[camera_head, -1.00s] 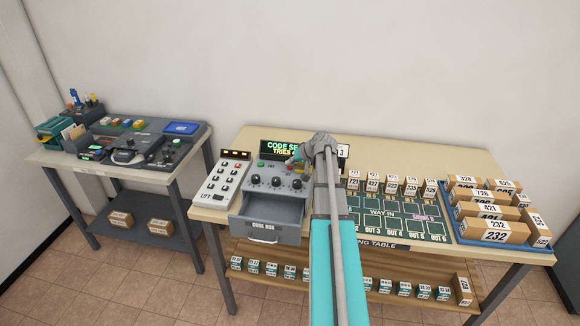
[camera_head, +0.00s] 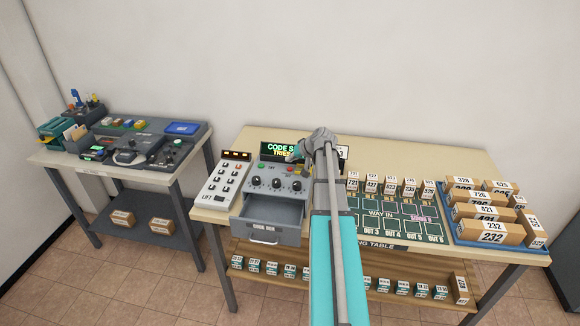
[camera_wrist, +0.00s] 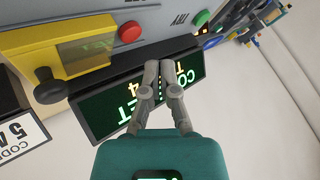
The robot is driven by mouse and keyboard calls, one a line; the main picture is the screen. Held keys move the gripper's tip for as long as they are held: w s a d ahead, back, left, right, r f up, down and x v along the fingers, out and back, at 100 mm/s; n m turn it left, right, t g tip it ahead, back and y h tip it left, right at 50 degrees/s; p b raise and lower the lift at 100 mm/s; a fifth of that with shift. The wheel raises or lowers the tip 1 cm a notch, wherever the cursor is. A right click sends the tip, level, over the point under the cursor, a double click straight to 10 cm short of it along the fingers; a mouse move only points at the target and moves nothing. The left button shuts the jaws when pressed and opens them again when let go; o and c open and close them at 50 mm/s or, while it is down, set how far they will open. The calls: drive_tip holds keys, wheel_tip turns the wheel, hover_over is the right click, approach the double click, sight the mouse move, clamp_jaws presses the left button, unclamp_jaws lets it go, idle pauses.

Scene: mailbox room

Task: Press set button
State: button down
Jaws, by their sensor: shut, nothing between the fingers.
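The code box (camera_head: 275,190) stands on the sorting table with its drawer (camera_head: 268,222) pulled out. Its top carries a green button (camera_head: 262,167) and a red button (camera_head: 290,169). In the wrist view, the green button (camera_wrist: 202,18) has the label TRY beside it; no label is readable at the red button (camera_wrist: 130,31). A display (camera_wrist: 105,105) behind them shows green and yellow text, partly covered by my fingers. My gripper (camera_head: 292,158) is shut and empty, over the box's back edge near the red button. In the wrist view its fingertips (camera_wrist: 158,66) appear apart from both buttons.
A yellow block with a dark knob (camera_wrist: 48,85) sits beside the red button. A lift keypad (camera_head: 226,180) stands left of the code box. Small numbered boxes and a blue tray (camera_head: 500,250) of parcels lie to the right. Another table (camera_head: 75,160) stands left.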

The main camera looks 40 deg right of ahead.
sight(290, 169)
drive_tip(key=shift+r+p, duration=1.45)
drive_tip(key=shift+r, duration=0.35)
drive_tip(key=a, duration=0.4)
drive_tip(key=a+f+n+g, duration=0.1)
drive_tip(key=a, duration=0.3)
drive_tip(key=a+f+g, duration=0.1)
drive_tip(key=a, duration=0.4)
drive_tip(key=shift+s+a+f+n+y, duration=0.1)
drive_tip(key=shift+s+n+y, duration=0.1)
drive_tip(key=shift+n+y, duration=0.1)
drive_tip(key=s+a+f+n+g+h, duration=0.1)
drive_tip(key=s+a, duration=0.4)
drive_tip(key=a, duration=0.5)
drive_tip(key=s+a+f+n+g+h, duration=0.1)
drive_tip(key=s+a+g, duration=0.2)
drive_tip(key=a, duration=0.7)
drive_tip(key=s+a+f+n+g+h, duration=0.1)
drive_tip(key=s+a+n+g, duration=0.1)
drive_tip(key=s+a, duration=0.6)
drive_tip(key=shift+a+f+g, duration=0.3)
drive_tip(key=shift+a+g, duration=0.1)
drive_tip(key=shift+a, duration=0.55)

+--

### TASK TO CARRY OUT
Output exactly the lines from the one containing "[camera_wrist, +0.00s]" through the one containing "State: button down", both included, and nothing else; leave out any pictures.

### ANSWER TO THIS EXERCISE
[camera_wrist, +0.00s] 
The robot is driven by mouse and keyboard calls, one a line; the main picture is the screen. Held keys move the gripper's tip for as long as they are held: w s a d ahead, back, left, right, r f up, down and x v along the fingers, out and back, at 100 mm/s; n m turn it left, right, t g tip it ahead, back and y h tip it left, right at 50 degrees/s; p b raise and lower the lift at 100 mm/s; a fifth of that with shift. The wheel raises or lowers the tip 1 cm a notch, wherever the cursor is. A right click sends the tip, level, over the point under the cursor, a double click straight to 10 cm short of it along the fingers; a mouse move only points at the target and moves nothing. The left button shuts the jaws when pressed and opens them again when let go; o and c open and close them at 50 mm/s or, while it is down, set how far they will open. The calls: drive_tip holds keys, wheel_tip turns the wheel, hover_over is the right click, approach the double click, sight the mouse move, clamp_jaws presses the left button, unclamp_jaws lets it go, idle pauses.

Scene: mailbox room

Task: Press set button
State: button down

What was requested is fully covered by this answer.